OBJECTIVE ▸
Pictures stay out. Extract the lines below from the first one through the line with "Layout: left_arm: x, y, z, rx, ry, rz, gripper", both included.

RAW RECORDS ▸
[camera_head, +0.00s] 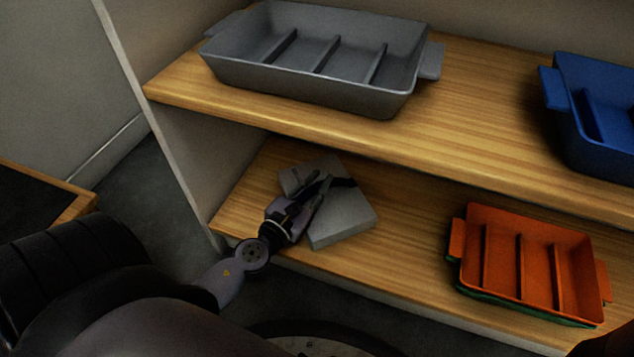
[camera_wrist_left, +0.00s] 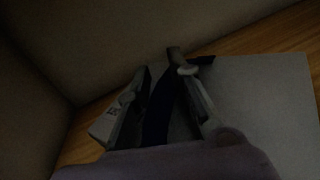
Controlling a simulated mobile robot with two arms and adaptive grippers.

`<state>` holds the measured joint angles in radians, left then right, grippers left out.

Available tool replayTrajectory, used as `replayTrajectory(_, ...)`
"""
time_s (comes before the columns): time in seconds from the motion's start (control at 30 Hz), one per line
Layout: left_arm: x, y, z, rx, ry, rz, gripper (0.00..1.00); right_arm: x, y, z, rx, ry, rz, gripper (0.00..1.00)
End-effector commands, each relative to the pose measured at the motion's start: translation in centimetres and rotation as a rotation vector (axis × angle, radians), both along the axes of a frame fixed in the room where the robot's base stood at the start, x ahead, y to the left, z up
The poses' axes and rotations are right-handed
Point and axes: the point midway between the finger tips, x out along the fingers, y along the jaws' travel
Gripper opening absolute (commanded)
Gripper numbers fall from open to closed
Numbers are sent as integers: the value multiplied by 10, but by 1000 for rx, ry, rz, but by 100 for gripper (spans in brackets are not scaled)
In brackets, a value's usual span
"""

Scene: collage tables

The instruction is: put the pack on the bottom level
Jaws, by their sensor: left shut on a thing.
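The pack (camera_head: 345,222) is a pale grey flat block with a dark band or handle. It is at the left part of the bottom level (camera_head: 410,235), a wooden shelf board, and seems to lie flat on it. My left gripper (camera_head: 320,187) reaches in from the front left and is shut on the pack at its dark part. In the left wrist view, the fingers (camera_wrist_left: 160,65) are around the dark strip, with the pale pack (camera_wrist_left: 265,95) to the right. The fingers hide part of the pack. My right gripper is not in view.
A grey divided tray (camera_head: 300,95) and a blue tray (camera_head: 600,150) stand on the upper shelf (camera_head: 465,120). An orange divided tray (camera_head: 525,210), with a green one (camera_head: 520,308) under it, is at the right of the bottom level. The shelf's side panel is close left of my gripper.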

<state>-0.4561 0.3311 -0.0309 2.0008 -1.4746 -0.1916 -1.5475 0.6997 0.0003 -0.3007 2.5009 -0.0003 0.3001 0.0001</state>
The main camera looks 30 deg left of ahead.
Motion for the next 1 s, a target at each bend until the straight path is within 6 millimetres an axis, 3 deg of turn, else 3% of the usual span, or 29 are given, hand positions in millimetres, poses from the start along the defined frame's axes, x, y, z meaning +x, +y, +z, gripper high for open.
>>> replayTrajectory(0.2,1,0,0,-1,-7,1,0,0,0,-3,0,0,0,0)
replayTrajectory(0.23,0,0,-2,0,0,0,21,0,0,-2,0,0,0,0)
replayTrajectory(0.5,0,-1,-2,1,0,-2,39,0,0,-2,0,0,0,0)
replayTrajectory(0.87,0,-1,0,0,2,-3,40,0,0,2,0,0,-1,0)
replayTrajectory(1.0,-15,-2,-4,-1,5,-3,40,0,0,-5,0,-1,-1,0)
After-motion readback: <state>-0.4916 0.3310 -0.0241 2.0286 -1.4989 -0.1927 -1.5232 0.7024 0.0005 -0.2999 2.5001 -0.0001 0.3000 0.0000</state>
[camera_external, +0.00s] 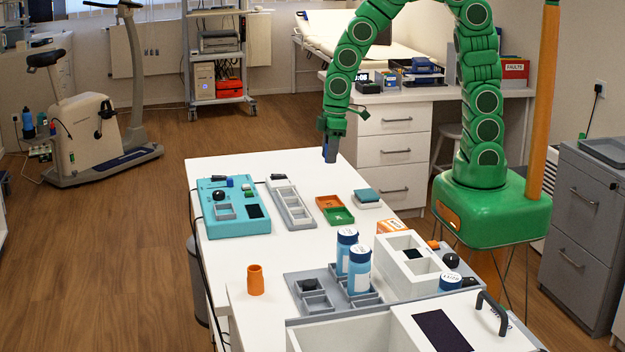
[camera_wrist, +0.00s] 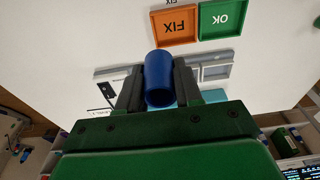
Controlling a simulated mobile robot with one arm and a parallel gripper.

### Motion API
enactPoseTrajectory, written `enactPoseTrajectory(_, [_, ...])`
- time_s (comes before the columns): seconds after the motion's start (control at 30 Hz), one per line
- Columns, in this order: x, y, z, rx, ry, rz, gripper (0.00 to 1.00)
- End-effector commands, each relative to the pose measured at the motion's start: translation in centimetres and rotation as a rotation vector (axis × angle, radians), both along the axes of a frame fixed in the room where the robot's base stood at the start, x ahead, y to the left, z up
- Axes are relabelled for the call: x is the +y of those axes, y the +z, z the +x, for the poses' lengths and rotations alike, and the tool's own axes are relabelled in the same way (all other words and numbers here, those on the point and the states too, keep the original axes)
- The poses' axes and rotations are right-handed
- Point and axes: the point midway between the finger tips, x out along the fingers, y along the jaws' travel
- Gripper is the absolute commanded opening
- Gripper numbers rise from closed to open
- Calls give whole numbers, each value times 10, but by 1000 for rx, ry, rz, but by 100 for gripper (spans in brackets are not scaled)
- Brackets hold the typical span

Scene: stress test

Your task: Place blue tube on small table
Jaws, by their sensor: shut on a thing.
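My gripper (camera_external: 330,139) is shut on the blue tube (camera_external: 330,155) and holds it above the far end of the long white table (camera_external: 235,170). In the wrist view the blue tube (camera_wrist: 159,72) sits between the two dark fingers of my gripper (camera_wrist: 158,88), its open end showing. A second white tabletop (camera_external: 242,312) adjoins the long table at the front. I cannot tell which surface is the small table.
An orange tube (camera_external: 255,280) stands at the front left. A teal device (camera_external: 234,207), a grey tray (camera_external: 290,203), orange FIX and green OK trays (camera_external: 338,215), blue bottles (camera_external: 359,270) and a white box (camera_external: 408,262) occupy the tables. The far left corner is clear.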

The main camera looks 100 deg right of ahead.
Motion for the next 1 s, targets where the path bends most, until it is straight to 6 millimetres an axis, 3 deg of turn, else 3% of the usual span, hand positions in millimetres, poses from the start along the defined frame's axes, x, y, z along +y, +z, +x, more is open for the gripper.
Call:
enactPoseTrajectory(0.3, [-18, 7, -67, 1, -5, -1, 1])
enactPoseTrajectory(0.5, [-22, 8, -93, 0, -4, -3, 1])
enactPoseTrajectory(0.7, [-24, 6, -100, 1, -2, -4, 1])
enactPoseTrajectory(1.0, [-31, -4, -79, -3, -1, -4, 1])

RESULT FOR THIS TASK ▸
[camera_head, +0.00s] 
[camera_wrist_left, +0.00s] 
Controlling a simulated mobile robot with two arms and adaptive grippers.

`<state>` holds the measured joint angles in radians, left then right, grippers left out.

Available tool replayTrajectory, used as `replayTrajectory(_, ...)`
"""
time_s (comes before the columns): time in seconds from the motion's start (control at 30 Hz), one per line
Layout: left_arm: x, y, z, rx, ry, rz, gripper (0.00..1.00); right_arm: x, y, z, rx, ry, rz, gripper (0.00..1.00)

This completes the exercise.